■ Aim of the exercise ■
Extract all lines in the data that contain the word "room".

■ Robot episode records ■
..........
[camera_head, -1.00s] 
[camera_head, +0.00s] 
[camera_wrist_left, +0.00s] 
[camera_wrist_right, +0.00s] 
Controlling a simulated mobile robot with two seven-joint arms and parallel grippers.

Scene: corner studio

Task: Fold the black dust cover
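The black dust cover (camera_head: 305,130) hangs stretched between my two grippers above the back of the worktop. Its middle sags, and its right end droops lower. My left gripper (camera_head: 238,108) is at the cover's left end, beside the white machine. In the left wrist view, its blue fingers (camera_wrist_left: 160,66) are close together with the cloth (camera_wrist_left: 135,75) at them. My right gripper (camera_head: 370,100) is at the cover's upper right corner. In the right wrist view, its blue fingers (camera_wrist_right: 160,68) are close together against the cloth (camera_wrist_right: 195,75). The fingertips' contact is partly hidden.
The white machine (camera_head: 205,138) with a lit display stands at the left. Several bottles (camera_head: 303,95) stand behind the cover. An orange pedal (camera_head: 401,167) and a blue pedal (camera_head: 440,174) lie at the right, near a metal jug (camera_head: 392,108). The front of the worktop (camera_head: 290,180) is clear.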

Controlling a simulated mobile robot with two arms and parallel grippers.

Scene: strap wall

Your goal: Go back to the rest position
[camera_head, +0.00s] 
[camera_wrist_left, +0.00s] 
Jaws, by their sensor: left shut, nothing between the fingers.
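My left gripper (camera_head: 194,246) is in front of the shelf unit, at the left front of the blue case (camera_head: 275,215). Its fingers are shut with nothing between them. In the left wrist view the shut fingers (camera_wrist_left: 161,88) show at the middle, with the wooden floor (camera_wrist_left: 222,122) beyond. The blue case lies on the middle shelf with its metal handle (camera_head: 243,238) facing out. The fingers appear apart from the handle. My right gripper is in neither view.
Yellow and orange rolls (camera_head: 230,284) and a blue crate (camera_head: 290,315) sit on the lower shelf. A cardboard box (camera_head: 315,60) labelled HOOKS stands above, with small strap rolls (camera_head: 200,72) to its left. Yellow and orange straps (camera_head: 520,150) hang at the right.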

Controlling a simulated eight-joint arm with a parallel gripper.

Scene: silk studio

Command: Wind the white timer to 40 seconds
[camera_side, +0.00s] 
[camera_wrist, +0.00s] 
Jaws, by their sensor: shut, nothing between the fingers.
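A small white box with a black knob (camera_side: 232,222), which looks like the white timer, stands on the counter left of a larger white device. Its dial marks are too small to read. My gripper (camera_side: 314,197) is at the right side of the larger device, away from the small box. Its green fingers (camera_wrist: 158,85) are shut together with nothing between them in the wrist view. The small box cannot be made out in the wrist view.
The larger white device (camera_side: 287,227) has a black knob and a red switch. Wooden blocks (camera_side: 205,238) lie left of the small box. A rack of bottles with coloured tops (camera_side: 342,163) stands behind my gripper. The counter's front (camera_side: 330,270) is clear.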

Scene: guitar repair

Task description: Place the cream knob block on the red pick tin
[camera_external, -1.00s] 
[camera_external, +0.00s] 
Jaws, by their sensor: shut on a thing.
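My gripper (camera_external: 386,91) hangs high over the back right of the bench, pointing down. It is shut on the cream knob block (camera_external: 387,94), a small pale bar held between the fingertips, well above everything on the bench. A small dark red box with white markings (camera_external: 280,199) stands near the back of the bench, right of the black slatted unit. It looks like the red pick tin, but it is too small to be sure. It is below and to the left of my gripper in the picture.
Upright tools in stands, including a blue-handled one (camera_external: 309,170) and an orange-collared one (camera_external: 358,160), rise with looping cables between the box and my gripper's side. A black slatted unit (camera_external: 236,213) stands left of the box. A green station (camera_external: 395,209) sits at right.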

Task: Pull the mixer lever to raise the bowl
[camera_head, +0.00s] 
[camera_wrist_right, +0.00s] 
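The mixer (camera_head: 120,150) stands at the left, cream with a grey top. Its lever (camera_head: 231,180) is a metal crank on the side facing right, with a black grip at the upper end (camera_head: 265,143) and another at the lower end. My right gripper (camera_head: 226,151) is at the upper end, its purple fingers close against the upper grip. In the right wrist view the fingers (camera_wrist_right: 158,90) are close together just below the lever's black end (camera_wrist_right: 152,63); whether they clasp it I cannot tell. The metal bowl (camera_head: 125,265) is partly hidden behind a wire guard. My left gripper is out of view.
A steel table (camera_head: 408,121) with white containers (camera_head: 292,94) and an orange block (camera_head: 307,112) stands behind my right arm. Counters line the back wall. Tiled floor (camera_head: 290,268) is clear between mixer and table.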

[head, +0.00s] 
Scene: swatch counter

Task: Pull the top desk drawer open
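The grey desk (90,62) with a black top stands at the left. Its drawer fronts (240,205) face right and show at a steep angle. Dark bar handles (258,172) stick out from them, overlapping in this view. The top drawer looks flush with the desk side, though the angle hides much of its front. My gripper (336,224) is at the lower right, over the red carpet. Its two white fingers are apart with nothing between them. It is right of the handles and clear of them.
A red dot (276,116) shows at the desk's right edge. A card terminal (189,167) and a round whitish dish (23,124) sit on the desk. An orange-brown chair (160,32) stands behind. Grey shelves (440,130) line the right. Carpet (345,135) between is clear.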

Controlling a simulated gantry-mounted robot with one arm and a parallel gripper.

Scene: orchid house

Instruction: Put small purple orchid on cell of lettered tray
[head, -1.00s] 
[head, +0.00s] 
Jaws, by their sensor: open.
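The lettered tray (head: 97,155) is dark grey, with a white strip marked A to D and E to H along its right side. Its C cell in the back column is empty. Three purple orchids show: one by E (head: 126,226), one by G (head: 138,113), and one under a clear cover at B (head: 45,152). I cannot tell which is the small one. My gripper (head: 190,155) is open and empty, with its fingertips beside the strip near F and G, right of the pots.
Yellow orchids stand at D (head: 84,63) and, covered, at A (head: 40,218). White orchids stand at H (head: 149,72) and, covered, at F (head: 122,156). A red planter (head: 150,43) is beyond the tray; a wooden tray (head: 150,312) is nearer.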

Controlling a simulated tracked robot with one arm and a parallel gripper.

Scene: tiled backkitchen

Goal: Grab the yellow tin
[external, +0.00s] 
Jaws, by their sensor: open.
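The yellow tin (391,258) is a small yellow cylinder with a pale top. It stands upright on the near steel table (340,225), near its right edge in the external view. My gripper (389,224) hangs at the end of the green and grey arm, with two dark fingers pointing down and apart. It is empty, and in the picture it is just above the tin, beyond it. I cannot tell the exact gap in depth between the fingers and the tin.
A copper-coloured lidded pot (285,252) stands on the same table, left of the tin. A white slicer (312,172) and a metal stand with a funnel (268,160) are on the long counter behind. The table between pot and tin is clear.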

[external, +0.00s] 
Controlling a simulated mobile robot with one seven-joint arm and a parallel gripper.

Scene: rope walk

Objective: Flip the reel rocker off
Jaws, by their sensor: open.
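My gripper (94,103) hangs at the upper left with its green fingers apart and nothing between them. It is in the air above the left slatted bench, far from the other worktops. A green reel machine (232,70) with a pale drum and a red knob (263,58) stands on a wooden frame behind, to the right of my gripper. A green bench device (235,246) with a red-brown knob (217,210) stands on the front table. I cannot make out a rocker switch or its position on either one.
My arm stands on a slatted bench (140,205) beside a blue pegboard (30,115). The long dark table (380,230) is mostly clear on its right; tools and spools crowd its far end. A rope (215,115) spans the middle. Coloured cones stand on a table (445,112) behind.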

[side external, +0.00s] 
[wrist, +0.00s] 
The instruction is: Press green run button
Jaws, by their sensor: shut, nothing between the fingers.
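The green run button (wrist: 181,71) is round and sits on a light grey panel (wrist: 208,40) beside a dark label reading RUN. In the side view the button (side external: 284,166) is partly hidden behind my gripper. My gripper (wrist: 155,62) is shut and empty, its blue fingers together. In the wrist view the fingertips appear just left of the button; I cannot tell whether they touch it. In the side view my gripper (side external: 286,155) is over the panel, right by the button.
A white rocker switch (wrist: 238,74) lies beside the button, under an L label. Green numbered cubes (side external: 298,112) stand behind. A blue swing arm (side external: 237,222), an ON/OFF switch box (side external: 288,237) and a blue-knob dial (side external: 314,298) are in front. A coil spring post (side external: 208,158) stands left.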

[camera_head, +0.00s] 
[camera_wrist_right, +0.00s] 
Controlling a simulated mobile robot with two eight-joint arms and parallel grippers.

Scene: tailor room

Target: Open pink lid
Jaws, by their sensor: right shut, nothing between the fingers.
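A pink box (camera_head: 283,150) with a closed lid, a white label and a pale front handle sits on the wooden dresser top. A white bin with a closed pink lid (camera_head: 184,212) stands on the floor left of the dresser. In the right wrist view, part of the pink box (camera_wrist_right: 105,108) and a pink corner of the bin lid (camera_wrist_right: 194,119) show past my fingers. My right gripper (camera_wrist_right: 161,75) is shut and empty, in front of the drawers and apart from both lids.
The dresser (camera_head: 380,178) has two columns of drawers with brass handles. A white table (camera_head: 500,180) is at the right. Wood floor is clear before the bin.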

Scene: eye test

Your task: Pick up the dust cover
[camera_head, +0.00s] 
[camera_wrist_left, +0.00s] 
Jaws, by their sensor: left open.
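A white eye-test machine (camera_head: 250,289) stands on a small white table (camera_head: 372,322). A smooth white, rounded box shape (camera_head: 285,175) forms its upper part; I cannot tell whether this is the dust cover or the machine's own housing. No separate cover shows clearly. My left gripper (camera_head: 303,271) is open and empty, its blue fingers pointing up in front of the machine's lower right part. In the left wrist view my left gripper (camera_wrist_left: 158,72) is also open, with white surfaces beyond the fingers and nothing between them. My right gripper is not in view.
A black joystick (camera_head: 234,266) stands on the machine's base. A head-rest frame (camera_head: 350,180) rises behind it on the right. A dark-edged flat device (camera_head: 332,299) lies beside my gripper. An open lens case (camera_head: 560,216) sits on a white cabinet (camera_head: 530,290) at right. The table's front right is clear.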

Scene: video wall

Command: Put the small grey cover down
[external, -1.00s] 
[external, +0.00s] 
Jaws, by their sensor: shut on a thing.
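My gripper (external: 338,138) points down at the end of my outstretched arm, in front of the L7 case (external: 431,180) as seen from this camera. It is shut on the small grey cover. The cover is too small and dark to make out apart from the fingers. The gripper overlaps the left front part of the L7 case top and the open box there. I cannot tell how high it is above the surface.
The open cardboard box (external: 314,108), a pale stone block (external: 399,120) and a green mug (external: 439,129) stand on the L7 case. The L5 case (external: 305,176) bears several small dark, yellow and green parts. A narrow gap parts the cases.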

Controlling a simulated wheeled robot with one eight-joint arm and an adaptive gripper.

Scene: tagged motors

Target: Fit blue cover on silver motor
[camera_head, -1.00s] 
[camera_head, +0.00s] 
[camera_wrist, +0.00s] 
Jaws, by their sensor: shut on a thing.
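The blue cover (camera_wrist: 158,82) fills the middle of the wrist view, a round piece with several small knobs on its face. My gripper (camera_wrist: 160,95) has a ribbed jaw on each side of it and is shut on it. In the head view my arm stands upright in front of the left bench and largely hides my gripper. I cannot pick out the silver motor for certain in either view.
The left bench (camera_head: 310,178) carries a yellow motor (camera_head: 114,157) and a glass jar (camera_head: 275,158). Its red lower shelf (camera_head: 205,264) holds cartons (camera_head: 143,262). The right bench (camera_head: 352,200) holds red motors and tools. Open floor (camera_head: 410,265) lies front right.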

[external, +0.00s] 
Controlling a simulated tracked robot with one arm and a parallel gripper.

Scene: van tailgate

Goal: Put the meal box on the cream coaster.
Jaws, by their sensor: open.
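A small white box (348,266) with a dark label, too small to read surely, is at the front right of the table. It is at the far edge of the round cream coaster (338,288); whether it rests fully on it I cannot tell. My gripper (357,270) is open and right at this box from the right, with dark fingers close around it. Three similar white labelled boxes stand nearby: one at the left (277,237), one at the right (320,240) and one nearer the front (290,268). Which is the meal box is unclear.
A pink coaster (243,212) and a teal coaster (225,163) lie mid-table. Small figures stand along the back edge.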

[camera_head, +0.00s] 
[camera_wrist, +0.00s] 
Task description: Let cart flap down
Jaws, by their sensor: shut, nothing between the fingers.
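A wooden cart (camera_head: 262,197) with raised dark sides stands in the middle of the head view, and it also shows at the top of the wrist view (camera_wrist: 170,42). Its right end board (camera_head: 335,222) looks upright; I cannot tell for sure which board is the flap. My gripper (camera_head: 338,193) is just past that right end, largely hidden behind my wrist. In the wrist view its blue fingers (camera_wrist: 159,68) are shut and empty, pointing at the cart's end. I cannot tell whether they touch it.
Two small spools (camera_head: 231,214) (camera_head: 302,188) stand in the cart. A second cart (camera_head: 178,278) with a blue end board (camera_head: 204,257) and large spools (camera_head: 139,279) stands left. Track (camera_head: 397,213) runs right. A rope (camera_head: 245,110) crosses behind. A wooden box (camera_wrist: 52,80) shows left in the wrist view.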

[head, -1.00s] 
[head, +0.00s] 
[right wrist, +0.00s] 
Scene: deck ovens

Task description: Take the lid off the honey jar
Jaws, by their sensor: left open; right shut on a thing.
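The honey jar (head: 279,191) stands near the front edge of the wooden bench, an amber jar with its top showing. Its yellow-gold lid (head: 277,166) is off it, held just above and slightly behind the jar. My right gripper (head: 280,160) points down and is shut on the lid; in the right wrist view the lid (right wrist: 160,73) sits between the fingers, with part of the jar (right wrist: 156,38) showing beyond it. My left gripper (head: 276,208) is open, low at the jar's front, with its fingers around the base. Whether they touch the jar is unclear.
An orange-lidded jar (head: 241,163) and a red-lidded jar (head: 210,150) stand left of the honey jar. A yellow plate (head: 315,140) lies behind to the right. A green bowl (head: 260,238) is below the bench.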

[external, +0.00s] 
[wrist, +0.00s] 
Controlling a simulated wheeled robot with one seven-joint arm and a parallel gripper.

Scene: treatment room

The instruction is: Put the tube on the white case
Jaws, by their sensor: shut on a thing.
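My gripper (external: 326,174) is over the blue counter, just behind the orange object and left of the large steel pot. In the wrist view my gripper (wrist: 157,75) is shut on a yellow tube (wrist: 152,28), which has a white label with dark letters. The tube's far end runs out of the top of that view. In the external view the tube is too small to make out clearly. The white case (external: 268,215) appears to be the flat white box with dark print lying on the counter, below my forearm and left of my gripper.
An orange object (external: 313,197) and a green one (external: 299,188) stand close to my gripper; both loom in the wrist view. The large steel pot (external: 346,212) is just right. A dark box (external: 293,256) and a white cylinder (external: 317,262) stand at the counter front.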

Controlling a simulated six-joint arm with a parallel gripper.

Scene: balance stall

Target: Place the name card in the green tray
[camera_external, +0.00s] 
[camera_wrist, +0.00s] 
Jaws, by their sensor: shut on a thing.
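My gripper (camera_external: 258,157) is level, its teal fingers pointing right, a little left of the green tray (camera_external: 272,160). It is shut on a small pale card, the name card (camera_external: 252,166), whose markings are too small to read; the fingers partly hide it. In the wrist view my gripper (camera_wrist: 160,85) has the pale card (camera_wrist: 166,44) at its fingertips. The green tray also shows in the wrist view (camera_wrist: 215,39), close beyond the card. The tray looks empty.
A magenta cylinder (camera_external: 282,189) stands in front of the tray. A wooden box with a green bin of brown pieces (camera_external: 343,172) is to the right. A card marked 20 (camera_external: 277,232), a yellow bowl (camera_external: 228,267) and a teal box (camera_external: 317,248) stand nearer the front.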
..........
■ Reply ■
Scene: tailor room
Scene: treatment room

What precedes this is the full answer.